The chair of the Youth Justice Board, Frances Done, has insisted that the first major review of the organisation will be subject to fully independent scrutiny, despite the fact she is its co-chair.

 

Frances Done said that “anyone who knows” the review’s other co-chair, former senior civil servant Dame Sue Street, “will not be in any doubt about the independence of the review”.

 

“I bring a fundamental understanding of the way it [the youth justice system] all works,” said Done. “That’s what ministers felt was the most helpful way to go about it.”

 

First review since creation in 1998

 

The review, the first since the YJB was set up in 1998, was announced yesterday (16 September) and will run until February, just a few months before a general election is likely to take place.

 

Dame Sue Street ran the Department for Culture, Media and Sport from 2001 to 2006, and before that headed the Home Office’s criminal policy group.

 

She and Done will be supported by a steering group of officials from the Ministry of Justice, Home Office, Department for Children, Schools and Families, the YJB itself, and the Welsh government, as the YJB oversees youth justice in Wales as well as in England.

 

Review should ‘look at everything’

 

The review’s terms of reference are very wide-ranging, looking at all aspects of the YJB’s powers, accountability and capacity, but Done said that “a good review should look at everything”.

 

“The statutory role of the YJB is a given,” she said. “We’re starting from that.”

 

Since becoming chair of the YJB 18 months ago, Done said she had formed “some pretty firm views” about how she wanted it to work.

 

She declined to go into details, saying the YJB wanted as much evidence as possible from interested parties to inform the review.

 

Devolving custody costs an option

 

However, she said there were already “a couple of things under discussion”, including the possibility of devolving responsibility for paying the costs of youth custody to local authorities.

 

“That’s a promising direction of travel but ministers don’t have a view about it at the moment,” she said.

 

Custody numbers down

 

After little progress this decade in reducing the number of young people in custody, there has been a notable decrease in the past year, particularly in the past six months.
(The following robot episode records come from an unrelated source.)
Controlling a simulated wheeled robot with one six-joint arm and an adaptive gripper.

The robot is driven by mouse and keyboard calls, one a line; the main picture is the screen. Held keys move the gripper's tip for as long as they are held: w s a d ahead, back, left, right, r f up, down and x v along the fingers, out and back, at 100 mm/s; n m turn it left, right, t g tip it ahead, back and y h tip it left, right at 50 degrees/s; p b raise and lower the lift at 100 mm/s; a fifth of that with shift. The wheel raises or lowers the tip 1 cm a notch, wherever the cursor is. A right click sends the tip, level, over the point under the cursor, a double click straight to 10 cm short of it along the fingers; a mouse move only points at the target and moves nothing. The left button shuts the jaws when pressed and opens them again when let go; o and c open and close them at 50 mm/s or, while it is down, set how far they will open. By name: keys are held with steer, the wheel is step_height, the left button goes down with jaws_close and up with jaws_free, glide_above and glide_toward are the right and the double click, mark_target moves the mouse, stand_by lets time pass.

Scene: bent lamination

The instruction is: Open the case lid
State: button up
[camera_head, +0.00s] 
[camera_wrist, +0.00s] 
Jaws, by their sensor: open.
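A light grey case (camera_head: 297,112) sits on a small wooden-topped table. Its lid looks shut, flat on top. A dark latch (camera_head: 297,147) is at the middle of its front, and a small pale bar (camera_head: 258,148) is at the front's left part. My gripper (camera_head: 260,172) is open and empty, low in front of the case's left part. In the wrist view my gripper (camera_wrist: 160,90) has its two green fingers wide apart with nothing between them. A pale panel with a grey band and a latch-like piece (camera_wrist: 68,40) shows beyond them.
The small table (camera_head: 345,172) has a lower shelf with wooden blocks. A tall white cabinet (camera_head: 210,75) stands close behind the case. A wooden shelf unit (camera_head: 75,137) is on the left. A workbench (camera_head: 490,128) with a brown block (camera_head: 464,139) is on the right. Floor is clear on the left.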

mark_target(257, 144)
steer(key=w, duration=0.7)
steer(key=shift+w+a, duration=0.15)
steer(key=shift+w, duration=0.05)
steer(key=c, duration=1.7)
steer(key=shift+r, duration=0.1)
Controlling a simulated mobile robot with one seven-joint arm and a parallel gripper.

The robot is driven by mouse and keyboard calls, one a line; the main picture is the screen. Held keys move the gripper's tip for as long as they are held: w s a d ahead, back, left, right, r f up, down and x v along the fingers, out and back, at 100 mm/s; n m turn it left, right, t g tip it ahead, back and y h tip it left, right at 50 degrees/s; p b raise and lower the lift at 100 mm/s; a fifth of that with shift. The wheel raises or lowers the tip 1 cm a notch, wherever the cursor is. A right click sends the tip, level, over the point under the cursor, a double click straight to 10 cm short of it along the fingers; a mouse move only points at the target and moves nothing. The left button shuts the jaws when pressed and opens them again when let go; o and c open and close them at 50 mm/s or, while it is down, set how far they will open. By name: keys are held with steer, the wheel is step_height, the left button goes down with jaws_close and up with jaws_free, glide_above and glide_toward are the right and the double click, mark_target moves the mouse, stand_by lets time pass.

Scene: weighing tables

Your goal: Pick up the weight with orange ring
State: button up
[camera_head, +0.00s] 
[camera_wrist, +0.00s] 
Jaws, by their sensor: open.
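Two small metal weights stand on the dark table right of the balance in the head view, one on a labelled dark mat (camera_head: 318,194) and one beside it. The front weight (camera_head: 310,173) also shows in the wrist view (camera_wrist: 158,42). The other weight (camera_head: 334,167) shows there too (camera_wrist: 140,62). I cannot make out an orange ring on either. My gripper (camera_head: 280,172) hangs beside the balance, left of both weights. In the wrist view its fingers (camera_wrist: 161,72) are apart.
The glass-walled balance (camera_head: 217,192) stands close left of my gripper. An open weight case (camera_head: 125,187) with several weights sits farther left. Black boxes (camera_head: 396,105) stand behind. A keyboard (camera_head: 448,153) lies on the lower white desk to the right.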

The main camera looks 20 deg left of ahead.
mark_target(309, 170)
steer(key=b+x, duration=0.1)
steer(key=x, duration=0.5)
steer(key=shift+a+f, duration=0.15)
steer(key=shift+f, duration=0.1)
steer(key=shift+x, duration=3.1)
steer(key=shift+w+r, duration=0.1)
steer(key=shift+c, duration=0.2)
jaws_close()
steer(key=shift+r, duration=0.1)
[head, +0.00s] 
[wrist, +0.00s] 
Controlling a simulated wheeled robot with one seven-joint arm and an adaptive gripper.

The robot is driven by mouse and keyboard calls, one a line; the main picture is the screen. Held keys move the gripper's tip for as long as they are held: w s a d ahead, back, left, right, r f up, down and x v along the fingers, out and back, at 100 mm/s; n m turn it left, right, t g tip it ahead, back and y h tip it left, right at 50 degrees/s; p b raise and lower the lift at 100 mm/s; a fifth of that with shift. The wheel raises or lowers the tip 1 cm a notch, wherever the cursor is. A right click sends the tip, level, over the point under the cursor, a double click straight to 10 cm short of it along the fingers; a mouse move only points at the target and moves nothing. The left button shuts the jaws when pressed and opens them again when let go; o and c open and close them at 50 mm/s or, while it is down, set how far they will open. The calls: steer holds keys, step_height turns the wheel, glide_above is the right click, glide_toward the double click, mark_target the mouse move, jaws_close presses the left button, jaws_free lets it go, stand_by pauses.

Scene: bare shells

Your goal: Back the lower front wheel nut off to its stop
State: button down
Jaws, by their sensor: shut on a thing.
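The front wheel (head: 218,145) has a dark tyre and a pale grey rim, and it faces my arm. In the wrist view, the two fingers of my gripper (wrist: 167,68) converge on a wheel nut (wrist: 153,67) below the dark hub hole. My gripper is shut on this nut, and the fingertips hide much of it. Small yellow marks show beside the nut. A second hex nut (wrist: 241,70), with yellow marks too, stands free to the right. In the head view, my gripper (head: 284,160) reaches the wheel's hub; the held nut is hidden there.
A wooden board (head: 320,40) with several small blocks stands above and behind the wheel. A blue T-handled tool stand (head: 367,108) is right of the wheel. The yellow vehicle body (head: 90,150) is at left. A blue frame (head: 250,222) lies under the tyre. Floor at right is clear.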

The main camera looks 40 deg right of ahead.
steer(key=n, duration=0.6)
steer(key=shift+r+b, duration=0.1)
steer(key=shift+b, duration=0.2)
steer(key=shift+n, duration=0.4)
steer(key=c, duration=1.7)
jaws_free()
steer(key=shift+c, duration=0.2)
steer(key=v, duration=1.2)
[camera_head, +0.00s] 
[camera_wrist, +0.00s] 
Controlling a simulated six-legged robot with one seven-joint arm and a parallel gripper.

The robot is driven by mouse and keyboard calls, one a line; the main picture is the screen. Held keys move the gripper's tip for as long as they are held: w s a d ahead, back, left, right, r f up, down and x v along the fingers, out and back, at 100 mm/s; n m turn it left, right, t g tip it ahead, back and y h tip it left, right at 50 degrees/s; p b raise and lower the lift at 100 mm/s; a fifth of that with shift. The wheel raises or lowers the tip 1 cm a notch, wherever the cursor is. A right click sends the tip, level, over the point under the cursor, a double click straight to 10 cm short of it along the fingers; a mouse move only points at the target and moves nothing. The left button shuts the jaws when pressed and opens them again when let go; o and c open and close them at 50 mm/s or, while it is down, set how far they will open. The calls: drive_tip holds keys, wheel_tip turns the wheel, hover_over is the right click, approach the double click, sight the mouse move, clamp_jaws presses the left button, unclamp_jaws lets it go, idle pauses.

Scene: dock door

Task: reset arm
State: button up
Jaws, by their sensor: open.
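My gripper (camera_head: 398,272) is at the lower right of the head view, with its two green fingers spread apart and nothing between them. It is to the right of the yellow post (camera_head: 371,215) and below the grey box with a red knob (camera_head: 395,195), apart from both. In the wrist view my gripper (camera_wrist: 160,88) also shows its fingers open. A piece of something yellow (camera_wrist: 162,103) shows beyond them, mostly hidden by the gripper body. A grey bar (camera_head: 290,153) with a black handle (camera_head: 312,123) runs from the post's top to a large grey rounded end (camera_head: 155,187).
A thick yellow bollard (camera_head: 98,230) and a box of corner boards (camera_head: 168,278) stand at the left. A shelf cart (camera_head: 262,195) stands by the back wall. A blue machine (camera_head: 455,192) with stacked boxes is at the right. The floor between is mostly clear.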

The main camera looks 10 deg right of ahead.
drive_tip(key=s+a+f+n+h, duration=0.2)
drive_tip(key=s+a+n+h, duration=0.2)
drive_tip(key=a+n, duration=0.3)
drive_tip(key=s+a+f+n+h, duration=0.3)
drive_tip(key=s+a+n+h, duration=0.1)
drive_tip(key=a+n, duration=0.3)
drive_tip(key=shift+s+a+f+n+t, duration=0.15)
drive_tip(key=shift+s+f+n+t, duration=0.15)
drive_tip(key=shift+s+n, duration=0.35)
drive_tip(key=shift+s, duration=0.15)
For example, there were 2,644 under-18s in custody in July, compared to 2,938 a year earlier.

 

Done said this was a result of a “sustained effort at local level very much encouraged by us”, as well as support from penal organisations such as the Prison Reform Trust.

 

“We know what makes a difference – the quality of relationships between courts and youth offending services,” she said.

 

Added to this were good-quality community interventions and the availability of remand fostering services and supported accommodation, she said.

 

“There are always some young people who will need to be in custody but there are still too many who don’t need to be and could have a robust community sentence,” she said.

 

Improving resettlement services

 

Done said another key issue was improving resettlement services for young offenders leaving custody.

 

The YJB is already working with two resettlement consortia, based from Hindley Young Offender Institution in Wigan, the largest YOI in the country, and Ashfield YOI near Bristol.

 

They are designed to boost resettlement through improved joint working between the secure estate and local authorities. Done said this had meant council chief executives and directors of children’s services, “who don’t nomally go into YOIs”, visiting the institutions.